Exercise requirements
Copy whichever lines contain the string "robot".

::: Dataset excerpt :::

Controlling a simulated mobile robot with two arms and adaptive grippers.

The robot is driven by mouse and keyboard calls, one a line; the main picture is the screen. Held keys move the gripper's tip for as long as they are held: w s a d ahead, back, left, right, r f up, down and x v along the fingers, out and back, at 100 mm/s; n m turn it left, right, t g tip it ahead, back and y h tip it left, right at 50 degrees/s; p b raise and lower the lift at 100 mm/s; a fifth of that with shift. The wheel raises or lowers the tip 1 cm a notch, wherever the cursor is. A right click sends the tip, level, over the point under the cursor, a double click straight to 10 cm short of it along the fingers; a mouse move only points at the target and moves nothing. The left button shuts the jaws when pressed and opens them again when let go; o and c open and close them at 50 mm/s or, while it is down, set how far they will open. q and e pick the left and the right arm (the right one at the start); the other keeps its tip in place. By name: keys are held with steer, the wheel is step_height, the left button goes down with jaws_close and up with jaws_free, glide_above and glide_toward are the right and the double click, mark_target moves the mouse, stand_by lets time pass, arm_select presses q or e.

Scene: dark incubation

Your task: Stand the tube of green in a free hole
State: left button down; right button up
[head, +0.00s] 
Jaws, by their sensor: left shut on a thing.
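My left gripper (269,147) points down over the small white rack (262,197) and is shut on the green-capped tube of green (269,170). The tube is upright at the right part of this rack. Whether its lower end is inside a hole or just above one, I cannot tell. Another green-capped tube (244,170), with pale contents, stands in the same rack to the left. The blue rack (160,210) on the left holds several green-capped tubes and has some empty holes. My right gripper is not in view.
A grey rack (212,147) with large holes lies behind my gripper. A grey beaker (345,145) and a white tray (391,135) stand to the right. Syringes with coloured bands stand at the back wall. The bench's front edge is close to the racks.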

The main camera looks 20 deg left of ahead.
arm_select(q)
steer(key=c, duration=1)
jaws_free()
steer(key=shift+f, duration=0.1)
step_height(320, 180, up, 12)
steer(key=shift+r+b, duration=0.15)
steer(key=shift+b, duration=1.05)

:::

Solution to this exercise
Controlling a simulated mobile robot with two arms and adaptive grippers.
The robot is driven by mouse and keyboard calls, one a line; the main picture is the screen. Held keys move the gripper's tip for as long as they are held: w s a d ahead, back, left, right, r f up, down and x v along the fingers, out and back, at 100 mm/s; n m turn it left, right, t g tip it ahead, back and y h tip it left, right at 50 degrees/s; p b raise and lower the lift at 100 mm/s; a fifth of that with shift. The wheel raises or lowers the tip 1 cm a notch, wherever the cursor is. A right click sends the tip, level, over the point under the cursor, a double click straight to 10 cm short of it along the fingers; a mouse move only points at the target and moves nothing. The left button shuts the jaws when pressed and opens them again when let go; o and c open and close them at 50 mm/s or, while it is down, set how far they will open. q and e pick the left and the right arm (the right one at the start); the other keeps its tip in place. By name: keys are held with steer, the wheel is step_height, the left button goes down with jaws_close and up with jaws_free, glide_above and glide_toward are the right and the double click, mark_target moves the mouse, stand_by lets time pass, arm_select presses q or e.

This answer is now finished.